An advantage of the invention is that the ball valve opens automatically by purely mechanical means when the well plug is moved. This ensures precise repositioning in that differential pressure cannot move the plug when the expandable sealing element is sealing and before the anchor have been supplied with a sufficient radial force towards the casing. The valve can thereafter be closed. These operations may be repeated. Whenever there is a need to move the plug, e.g. between a series of measurements, the plug may thereby be moved and repositioned precisely in the casing without it having to be moved to the surface between each measurement. This saves time and money.
Another advantage of the present invention is that it provides a robust ball valve having few movable parts, which, in its closed position seals better at high differential pressures regardless of which side is subject to the higher pressure. Thereby, the plug having a ball valve, can replace existing plugs.
A further advantage of the ball valve and well plug according to the invention is that they together provide a straight paasage along the main axis of the well-plug when the ball valve is open, so that clogging in narrow passages and annular spaces is avoided.
Yet another advantage of the invention is that the ball valve is opened mechanically and automatically if the plug must be pulled out by a fishing tool, so-called emergency retrieval.
Different embodiments of the invention will be described in the following with reference to the drawings, in which:
FIG. 1 shows a well plug having a through passage, in which a ball valve according to the invention is shown in a closed position;
FIG. 2 is a cross section of a force transmitting section 100 shown in FIG. 1;
FIG. 3 is a cross section of a valve section 200 shown in FIG. 1;
FIGS. 4a and 4b are perspective views of the activating sleeve of the ball valve;
FIG. 5 is a perspective view of an activating member for the ball valve,
FIG. 6 shows a piston element of the ball valve in greater detail.
FIG. 7 shows a second embodiment of an activating sleeve,
FIG. 8 is a perspective view of a second embodiment of the valve operating mechanism, and
FIG. 9 is the valve of FIG. 6 with seals and bearings better shown.
FIG. 1 shows a well plug according to the invention. The well plug is rotational symmetric about a main axis, and has a straight passage along this main axis though the entire plug. The well plug comprises an upper end having a force transmitting section 100 having, among other parts, a rotatable, externally threaded leadscrew 160 in threaded engagement with a non-rotating internally threaded leadscrew nut 170 forming a part of the outer shell of the well plug.

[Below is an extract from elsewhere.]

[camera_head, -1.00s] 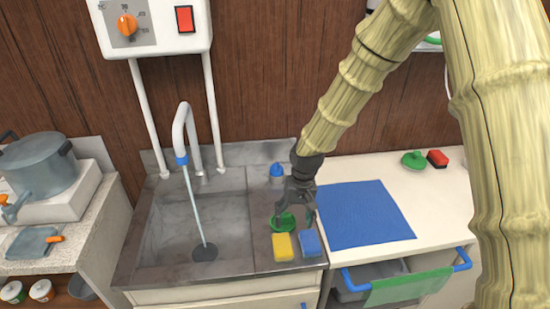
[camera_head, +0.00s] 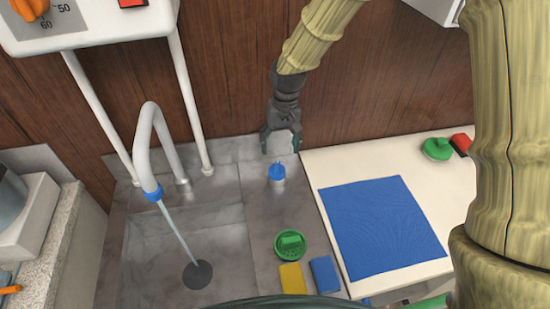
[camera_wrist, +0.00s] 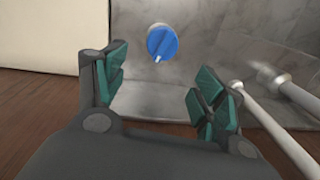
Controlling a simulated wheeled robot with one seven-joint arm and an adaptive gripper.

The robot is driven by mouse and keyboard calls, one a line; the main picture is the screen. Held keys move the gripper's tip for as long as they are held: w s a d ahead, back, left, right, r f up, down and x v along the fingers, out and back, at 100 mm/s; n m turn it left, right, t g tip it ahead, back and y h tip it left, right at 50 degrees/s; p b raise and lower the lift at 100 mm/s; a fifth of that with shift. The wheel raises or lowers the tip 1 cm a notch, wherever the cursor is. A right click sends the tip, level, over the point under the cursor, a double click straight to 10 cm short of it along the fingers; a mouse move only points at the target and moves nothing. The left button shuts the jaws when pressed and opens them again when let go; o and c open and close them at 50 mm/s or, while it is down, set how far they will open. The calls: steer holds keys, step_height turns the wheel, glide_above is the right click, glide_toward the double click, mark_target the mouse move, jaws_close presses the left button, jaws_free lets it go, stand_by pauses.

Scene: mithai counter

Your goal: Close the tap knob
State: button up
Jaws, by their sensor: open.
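The blue tap knob (camera_head: 277,172) stands on a short grey base on the steel sink top, right of the basin. It also shows in the wrist view (camera_wrist: 162,42), with a white pointer mark on its face. A white curved faucet (camera_head: 150,140) with a blue tip lets a stream of water (camera_head: 180,228) fall toward the dark drain. My gripper (camera_head: 281,143) is open and empty, just behind and above the knob in the head view. In the wrist view the knob lies beyond and between the green-padded fingers (camera_wrist: 160,95), apart from them.
A green round dish (camera_head: 290,245), a yellow sponge (camera_head: 292,278) and a blue sponge (camera_head: 325,274) lie in front of the knob. A blue mat (camera_head: 382,228) covers the counter at right. The wooden wall (camera_head: 400,90) is close behind my gripper.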

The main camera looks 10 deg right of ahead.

The force transmitting section is further described with reference to FIG. 2 below.
The well plug further comprises a valve section 200 showing a ball valve according to the invention in a closing position. The valve section 200 is further described with reference to FIG. 3 below.
The well-plug further comprises a packer section 300 in a lower end.

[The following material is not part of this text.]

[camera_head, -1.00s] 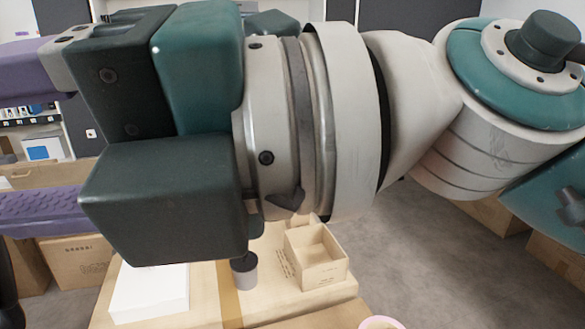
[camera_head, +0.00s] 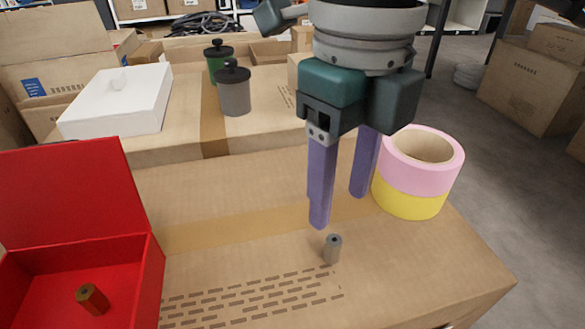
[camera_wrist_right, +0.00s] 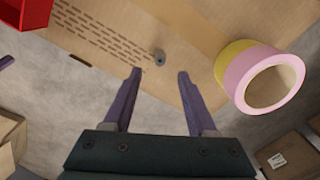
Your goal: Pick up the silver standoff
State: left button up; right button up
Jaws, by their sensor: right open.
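The silver standoff (camera_head: 333,248) is a small grey cylinder standing upright on the cardboard carton top, near its front right. It also shows in the right wrist view (camera_wrist_right: 159,58), ahead of the fingertips and between their lines. My right gripper (camera_head: 340,210) is open and empty, its purple fingers pointing down above and slightly behind the standoff, apart from it. In the right wrist view its fingertips (camera_wrist_right: 159,74) stand spread. My left gripper is not in view.
A pink and yellow tape stack (camera_head: 420,170) stands right of my right gripper. An open red box (camera_head: 80,240) at left holds a brass-coloured standoff (camera_head: 92,298). A white box (camera_head: 118,100), a grey canister (camera_head: 233,90) and a green canister (camera_head: 217,60) stand farther back.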

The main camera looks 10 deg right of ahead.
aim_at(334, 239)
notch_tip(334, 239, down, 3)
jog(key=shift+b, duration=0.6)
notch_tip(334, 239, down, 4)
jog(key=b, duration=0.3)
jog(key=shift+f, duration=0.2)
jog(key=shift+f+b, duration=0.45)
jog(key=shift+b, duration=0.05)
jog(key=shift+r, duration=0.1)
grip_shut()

When the leadscrew is rotated in a first direction, the leadscrew nut 170 is moved axially together with an outer shell 110, 112 down towards a flexible sealing element 330 and a metallic anchor 350. The sealing element 330 is thereby contracted, and forced against a surrounding wall of the casing. The anchor 350 is slidably mounted on radially extending inclined surfaces on slide bearings 353, 354, which, when pulled axially towards each other, forces the anchor against the surrounding wall of the casing. The anchor 350 is provided with studs or teeth for a best possible hold on the wall of the casing.
When the leadscrew is rotated in a second direction, opposite the first direction, the leadscrew nut 170 is moved axially together with the outer shell 110, 112 up from the sealing element 330 and anchor 350. The sealing element is thereby pulled away from the wall of the casing. A spring package 352 forces the slide bearings axially away from each other, and thereby pulls the anchor radially in from the wall of the casing.

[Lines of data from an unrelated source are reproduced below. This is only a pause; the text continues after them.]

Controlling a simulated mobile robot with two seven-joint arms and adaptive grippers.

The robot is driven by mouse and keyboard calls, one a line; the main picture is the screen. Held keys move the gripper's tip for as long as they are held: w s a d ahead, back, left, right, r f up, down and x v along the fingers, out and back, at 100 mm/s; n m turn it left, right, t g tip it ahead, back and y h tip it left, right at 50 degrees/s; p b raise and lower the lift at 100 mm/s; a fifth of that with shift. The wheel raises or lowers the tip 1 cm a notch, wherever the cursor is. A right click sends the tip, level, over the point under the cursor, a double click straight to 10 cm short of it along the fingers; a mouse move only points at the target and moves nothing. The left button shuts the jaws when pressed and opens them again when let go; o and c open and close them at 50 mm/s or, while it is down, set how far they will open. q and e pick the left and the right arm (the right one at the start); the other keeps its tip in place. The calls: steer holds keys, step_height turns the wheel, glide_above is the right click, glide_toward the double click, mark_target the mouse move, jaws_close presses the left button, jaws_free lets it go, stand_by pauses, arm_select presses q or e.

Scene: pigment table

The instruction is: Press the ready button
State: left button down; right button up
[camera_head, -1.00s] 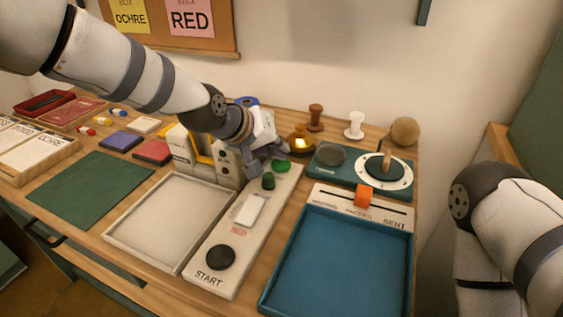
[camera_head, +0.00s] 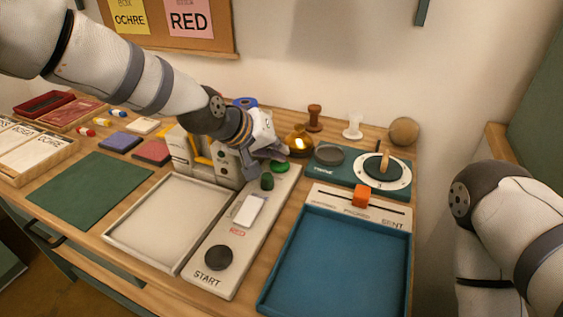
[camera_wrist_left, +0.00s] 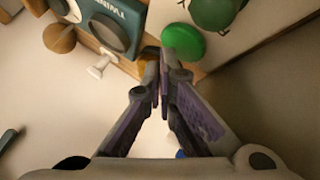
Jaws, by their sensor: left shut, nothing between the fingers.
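A bright green button (camera_head: 281,167) sits at the far end of the pale control panel (camera_head: 205,262). No "ready" label is readable on it. In the left wrist view it is a green disc (camera_wrist_left: 183,43) just beyond and right of my fingertips. My left gripper (camera_head: 266,167) is shut and empty, pointing down close beside the green button. In the wrist view its fingertips (camera_wrist_left: 163,58) meet near the button; I cannot tell whether they touch it. A darker green knob (camera_head: 267,181) stands nearer on the panel. My right gripper is out of view; only its arm shows.
The panel also holds a black START button (camera_head: 219,257) and a white piece (camera_head: 249,210). A blue tray (camera_head: 262,300) lies to the right, a pale tray (camera_head: 112,237) to the left. A teal scale (camera_head: 332,173) and a brass lamp (camera_head: 299,145) stand behind.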

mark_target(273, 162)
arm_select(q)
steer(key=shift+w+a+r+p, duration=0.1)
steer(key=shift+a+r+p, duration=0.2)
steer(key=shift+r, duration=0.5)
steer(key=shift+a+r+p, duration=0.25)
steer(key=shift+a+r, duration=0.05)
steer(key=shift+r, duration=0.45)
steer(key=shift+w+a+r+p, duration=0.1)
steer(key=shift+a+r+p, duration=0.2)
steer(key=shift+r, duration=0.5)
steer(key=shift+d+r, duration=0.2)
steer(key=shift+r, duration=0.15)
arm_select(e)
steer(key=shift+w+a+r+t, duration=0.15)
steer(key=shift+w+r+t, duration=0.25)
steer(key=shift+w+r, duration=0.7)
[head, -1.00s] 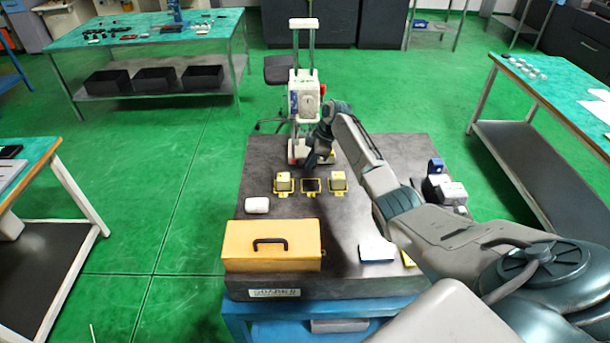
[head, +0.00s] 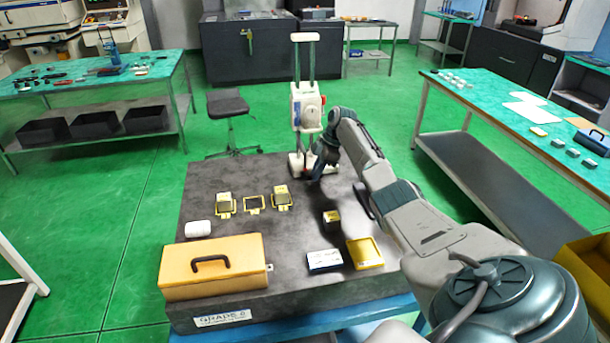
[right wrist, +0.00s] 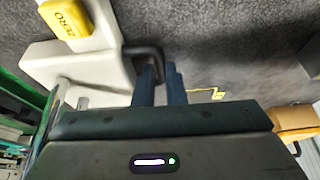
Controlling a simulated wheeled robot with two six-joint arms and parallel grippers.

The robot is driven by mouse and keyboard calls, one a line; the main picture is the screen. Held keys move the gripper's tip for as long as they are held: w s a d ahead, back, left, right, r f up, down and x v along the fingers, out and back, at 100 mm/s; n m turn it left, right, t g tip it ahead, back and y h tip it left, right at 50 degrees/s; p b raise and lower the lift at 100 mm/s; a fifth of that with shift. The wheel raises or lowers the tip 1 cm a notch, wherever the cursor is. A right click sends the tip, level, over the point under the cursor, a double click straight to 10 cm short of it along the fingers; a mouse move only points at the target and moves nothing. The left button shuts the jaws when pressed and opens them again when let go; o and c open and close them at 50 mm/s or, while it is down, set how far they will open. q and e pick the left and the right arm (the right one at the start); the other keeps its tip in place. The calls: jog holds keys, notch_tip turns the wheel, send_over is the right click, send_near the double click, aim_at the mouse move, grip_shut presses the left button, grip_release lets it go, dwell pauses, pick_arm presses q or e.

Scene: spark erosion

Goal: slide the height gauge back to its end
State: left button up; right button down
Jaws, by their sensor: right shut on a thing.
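The white height gauge (head: 308,112) stands upright near the far edge of the dark granite plate (head: 300,236), with two tall columns above its body. My right gripper (head: 318,172) is low at its right side. In the right wrist view the fingers (right wrist: 160,80) are shut on the black handle (right wrist: 143,52) of the white gauge base (right wrist: 85,68). A yellow block marked ZERO (right wrist: 67,18) shows over the base there. The grip itself is partly hidden in the head view. My left gripper is out of view.
Yellow frames stand left of centre on the plate, the middle one (head: 255,203) empty. A small dark-and-yellow block (head: 332,217), a yellow tray (head: 365,253), a white-and-blue box (head: 324,260), a white piece (head: 198,229) and an orange case (head: 212,267) stand nearer.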

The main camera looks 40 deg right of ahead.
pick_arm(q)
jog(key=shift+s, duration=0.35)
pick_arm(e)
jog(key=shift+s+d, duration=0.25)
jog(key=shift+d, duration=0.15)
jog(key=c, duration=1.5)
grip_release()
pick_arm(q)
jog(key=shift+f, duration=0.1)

The sealing element 330 is disposed around a mandrel 301 along with a spring package 310 and preloading means 320, 340 for preloading the sealing element. The mandrel 301 comprises an internally threaded female section near its lower end. A male section 302 comprises corresponding external threading near its upper end, and is threaded to the said female part. A retaining sleeve 351 for the anchor 350, the slide bearings 353, 354 for the anchor 350, the spring package 352 for preloading the slide bearings and the gripping element of the anchor 350 is disposed around the male part 302.
It is to be understood that the elements denoted `leadscrew` and `leadscrew nut` is provided to convert torque from a running tool (not shown) to radial force from gripping members and seals towards the wall of the casing, and that they may be given other designs. In particular, it is noted that it sometimes may be required or advantageous to place, perhaps also in or near the section denoted by 300 in FIG. 1, pressure or temperature sensors, cameras, (infrared) light sources, ultrasound sensors, inductive sensors or other equipment for measurements. For instance, it may be advantageous to monitor the pressure behind a closed plug before it is opened or removed. It may also be advantageous to provide sensors for detecting areas of scaling or corrosion in the casing prior to setting the plug to ensure that proper sealing can be achieved. Inclusion of such equipment will be obvious to a person skilled in the art. For the sake of clarity, sensors and other similar equipment is thus not shown on FIG. 1.
FIG. 2 is a detailed view of the force transmitting section 100. A rotatable shaft 120 can be rotated by a running or setting tool (not shown) acting on the upper end 121 of the shaft 120. A first external shell part 110 has an upper part through which the shaft 120 is inserted, and widens over an inclined inner surface 111 in the axial down direction, i.e. away from the end 121. The shaft 120 has a corresponding external inclined surface 122, which will engage the surface 111 during emergency retrieval, when a fishing tool pulls upwards in the end 121, i.e. towards the left in FIGS. 1 and 2.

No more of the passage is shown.